Part of this was due to the writing, as stated, but the game’s structure was also to blame. In another impressively ambitious twist for a game that’s almost entirely narrative-driven, you can tackle the whole thing in whatever order you like.

You do this by sailing between locations on swirling space rivers. At first, it’s serene and enjoyable, given the sheer scale of the intergalactic vistas you’re sailing through. But it starts to feel like busywork when you’re circling general regions in search of the precise locations of new sites. Compounding this issue, the game sometimes straight up gives you the wrong directions.

In the notes I took while playing the game, I wrote in a fit of rage that these sections felt like “trying to pick up somebody whose flight was delayed from the airport” because you’re just “going in repeated circles, praying that something will change.” I stand by this description.

This open-ended design does, however, lead to a tremendously impressive degree of choice. You really can progress through the game as you see fit. Maybe you want to press your nose to the breadcrumb trail left behind by missing roboticist Renba and follow wherever it leads. Maybe you want to chart your own course between planets and moons based on the more intriguing artefacts you’ve found.

Maybe you want to cut a deal with a shady robot salesman for information about a long-forgotten observatory. Maybe you want to do this by selling off your own robot companion, a.k.a. one of the game’s central characters. Maybe you want to say “fuck that guy” (like I did) and find the observatory your own way. Maybe you want to report back to your mentor after every major discovery like a good not-quite-daughter. Maybe you don’t trust her, and you decide you don’t need her leads.

I didn’t find the big picture choice-based elements of the game to be as rewarding as I was hoping. For example, without spoiling too much, I’ll say that the game gave me what felt like a very credible reason to distrust my mentor-mum early on, so I decided to keep an artefact of history-rewriting significance I found from her, instead entrusting it to an engineer friend on my home planet for further study.

This did not make my robot pal, Six, happy at all. Despite our burgeoning friendship, he was ultimately programmed to report back to my mentor. He literally did not have a choice. But I decided I wasn’t going to part with the artefact, especially while I was still trying to comprehend its inner workings.

The first time I met with my mentor after acquiring this artefact, Six kept his mouth buttoned, or zipped, or however robot mouths work. Once we were back on my ship, however, he sent her a message, and after that, I got occasional notifications that she was expecting me to deliver the artefact.

But then I just… never did. I had one more meeting with her after that in which she said I was becoming “unreliable,” but we never spoke again afterward. Then, hours later, I reached the end of the game without dropping off the artefact. This led, disappointingly, to nothing. I didn’t hear from Aliya’s mentor-mum in a post-game scene or anything like that. Their intriguingly strained relationship turned into a dead end. I never learned if I was right to distrust her or not.

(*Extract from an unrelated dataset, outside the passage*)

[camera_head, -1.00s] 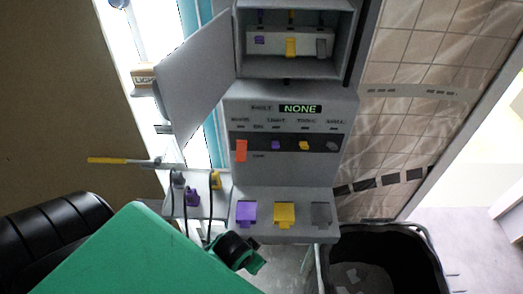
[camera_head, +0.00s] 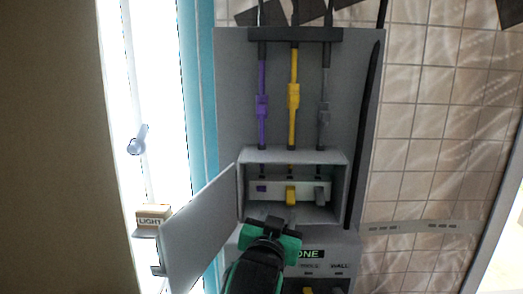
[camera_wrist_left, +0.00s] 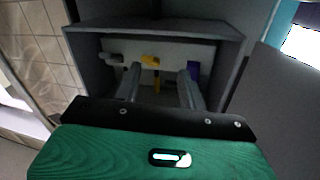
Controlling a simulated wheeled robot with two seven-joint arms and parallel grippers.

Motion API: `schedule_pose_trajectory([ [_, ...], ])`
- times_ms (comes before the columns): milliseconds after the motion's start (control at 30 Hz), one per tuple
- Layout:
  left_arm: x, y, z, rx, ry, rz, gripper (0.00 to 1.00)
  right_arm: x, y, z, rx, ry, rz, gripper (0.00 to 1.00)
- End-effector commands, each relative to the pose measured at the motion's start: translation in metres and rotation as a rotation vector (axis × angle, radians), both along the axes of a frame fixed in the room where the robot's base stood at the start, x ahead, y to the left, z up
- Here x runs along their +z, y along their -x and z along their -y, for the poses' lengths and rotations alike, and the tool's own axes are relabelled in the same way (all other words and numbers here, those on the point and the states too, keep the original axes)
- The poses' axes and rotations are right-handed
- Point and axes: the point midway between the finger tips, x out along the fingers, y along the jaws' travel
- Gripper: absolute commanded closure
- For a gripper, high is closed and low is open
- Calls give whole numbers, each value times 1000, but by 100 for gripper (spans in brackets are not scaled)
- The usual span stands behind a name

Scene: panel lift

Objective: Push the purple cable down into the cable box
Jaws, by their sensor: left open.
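The purple cable (camera_head: 262,92) runs down the grey panel, with a purple connector partway, into the top of the open cable box (camera_head: 345,180). Inside the box, a small purple piece (camera_head: 262,189) sits at the left of a pale strip; in the left wrist view the purple piece (camera_wrist_left: 193,70) is at the right. My left gripper (camera_head: 275,224) is at the box's lower front edge, below the purple piece. Its two fingers (camera_wrist_left: 160,88) are apart with nothing between them, pointing into the box. My right gripper is not in view.
A yellow cable (camera_head: 293,95) and a grey cable (camera_head: 324,110) run beside the purple one. The box's grey door (camera_head: 200,230) hangs open at the left. A tiled wall (camera_head: 425,150) lies to the right.

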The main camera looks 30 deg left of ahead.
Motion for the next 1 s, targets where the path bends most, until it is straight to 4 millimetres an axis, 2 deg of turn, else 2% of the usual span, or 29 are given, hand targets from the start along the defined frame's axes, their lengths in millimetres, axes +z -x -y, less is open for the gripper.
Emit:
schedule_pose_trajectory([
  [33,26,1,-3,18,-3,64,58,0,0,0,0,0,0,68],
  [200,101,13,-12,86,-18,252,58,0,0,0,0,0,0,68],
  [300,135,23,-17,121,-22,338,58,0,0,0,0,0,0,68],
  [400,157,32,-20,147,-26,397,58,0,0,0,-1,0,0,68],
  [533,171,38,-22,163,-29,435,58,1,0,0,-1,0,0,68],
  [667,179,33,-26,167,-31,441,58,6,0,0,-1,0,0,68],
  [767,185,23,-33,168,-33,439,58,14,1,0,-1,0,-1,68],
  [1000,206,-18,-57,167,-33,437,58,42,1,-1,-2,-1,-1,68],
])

[review image=”https://i.kinja-img.com/gawker-media/image/upload/t_original/sqqs9comdss86qaukxol.jpg” heading=”Heaven’s Vault” label1=”BACK OF THE BOX QUOTE” description1=”Beautiful workmanship” label2=”TYPE OF GAME” description2=”Crash course in a dead language that never existed” label3=”LIKED” description3=”Learning a whole language by translating ancient runes, contextual conversation system, a fully open game structure, lots of choices, an excellent sense of discovery” label4=”DISLIKED” description4=”Sailing gets tedious, some story branches don’t really seem to go anywhere, some clumsy writing, under-developed characters and themes” label5=”DEVELOPER” description5=”Inkle” label6=”PLATFORMS” description6=”PC (played), PlayStation 4″ label7=”RELEASE DATE” description7=”April 16″ label8=”PLAYED” description8=”Completed one full run through the game–including lots of pit stops and side adventures–in about 15 hours”]

The one character dynamic I mostly enjoyed was the frenemyship between Aliya and Six. At the game’s outset, Aliya doesn’t want Six around at all, and Six is a controlling dickbag (or dick bucket, or however robot dicks work) who hates poor people.

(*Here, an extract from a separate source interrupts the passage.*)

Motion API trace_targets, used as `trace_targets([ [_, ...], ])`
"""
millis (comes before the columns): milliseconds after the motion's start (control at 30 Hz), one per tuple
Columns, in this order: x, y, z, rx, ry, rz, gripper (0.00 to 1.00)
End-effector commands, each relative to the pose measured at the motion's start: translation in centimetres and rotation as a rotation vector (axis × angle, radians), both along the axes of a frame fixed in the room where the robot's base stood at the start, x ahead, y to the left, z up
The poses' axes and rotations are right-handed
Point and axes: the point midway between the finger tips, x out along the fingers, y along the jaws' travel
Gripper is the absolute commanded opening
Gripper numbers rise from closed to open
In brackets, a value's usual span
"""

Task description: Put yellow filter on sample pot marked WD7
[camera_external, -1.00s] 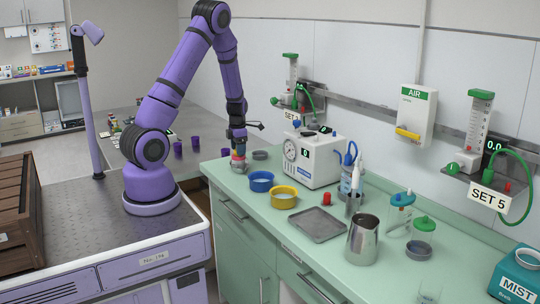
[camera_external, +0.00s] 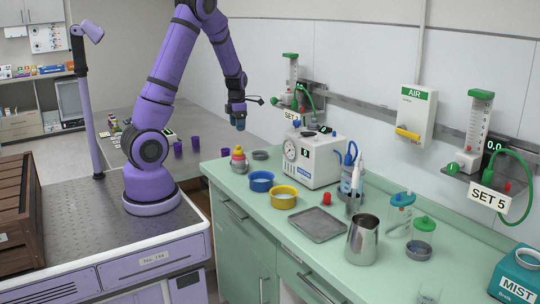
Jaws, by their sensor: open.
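A small stacked item (camera_external: 238,160) stands upright at the far left end of the green counter. It has a yellow, rounded upper part and a red and pale lower part. The yellow part looks like the filter on top of a pot, but it is too small to be sure, and no WD7 mark can be read. My gripper (camera_external: 239,126) is open and empty, pointing down in the air above this item and apart from it.
A blue bowl (camera_external: 262,182), a yellow bowl (camera_external: 283,198) and a white machine (camera_external: 315,162) stand nearby. A grey tray (camera_external: 317,225), steel jug (camera_external: 362,240) and red piece (camera_external: 327,199) lie further right. Purple cups (camera_external: 178,150) stand on the grey table behind.

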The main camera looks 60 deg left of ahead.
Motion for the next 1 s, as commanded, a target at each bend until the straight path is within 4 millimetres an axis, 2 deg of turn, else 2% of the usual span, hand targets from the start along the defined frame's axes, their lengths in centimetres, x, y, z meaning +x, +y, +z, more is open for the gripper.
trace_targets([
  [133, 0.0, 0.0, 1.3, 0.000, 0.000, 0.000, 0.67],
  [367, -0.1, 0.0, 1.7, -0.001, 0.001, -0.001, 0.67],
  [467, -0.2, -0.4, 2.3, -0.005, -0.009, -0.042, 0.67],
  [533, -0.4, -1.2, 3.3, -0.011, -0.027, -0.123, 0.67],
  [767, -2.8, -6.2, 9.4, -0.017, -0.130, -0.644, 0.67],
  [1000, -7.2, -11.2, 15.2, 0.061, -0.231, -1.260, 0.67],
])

However, I decided to take Six’s annoyingly frequent concerns about my safety into consideration rather than telling him off at every turn, and over time, he saw more of the universe and softened. Well, he softened a little. He never stopped contradicting me and my views, but he did it a little less frequently and a little more warmly.

He was still in service to my mentor, but he was also becoming my friend. However, toward the end of the game, we had one conversation that, due to unclear choices, undid a lot of that goodwill and made me think that he actually hadn’t changed at all. Then, at the very end, he made a big decision that seemed to be influenced by my character’s choices.

This would’ve been poignant, but it came out of nowhere given that, again, it didn’t previously seem like Six had come around to seeing the world my way. There was no real sense of progression to this character development. Just point A and point B, lying in nakedly stark contrast next to each other.

For all of Heaven’s Vault’s talk of untidy stories and warnings against people’s tendency to seek tidiness in history, institutions, and explanations for why the universe works the way it does, my playthrough ended on a note that was too tidy—too abrupt to feel earned. Meanwhile, the game’s story felt untidy in an unsatisfying way, a melting pot of themes and characters that ended up more shallow than they initially appeared.

After beating the game, I unlocked a New Game+ mode that let me keep all my previous translations of ancient language. I’m interested in going back through and making a whole host of different choices, seeing if maybe Heaven’s Vault contains hidden depths I’ve yet to plumb. But I am not all that optimistic, given the number of things that I felt like I already saw to their respective conclusions.

If nothing else, I’m absolutely stoked to translate more words. I think I’ve almost figured out how the ancient society did maths!